Robot state and action records
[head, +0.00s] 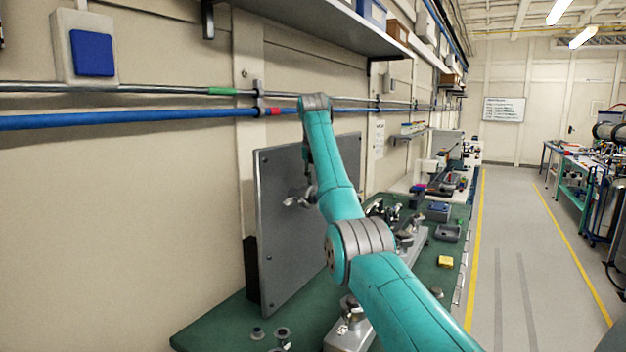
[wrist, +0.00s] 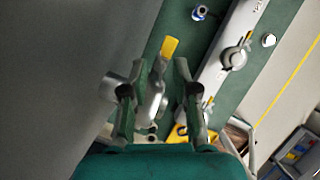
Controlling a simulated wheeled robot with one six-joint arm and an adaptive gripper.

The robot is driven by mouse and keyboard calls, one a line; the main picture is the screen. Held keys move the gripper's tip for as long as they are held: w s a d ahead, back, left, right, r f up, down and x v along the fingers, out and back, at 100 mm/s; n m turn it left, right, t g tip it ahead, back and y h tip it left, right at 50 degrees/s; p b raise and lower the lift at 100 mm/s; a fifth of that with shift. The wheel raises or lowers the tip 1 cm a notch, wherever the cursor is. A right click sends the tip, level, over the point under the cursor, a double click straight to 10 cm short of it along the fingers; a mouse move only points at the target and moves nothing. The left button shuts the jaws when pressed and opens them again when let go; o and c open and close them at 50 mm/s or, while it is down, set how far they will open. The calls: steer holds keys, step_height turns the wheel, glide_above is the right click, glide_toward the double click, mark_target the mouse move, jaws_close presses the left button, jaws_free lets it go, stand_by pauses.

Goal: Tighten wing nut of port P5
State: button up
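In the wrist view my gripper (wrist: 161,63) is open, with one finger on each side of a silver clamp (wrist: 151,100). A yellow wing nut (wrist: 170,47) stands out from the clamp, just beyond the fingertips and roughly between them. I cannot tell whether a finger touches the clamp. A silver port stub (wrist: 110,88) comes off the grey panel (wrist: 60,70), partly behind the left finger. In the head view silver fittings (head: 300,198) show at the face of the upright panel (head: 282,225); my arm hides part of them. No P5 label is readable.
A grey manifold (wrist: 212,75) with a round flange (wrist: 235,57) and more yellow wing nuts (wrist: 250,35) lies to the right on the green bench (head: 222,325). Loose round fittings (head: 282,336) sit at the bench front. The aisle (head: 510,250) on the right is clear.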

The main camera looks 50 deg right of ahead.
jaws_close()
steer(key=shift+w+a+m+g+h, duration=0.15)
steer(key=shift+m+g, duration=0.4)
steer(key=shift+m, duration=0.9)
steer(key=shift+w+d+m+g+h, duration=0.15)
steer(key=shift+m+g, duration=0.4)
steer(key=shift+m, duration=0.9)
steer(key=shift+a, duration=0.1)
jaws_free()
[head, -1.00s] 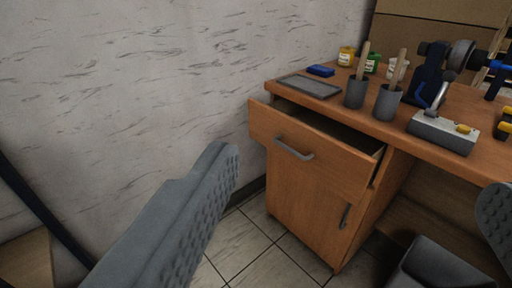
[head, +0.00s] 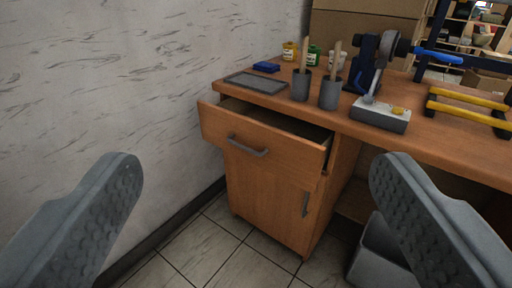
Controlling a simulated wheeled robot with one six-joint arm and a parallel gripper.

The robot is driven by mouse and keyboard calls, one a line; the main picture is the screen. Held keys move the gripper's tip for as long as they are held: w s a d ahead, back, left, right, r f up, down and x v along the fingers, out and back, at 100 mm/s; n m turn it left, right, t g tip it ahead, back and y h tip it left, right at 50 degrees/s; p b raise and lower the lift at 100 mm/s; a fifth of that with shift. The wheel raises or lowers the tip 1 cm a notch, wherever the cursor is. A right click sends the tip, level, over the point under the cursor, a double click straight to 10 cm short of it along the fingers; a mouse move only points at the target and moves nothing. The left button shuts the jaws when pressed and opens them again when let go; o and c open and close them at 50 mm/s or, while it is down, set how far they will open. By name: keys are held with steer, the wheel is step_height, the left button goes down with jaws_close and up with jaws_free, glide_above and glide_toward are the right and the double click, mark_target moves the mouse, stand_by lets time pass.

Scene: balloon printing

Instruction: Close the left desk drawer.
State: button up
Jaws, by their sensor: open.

# Stated goal
Copy exactly the stretch of lines that starts at the line holding "[head, -1.00s]" and ends at the line holding "a parallel gripper.". Drop the pictures.

# Answer to the task
[head, -1.00s] 
[head, +0.00s] 
Controlling a simulated wheeled robot with one six-joint arm and a parallel gripper.

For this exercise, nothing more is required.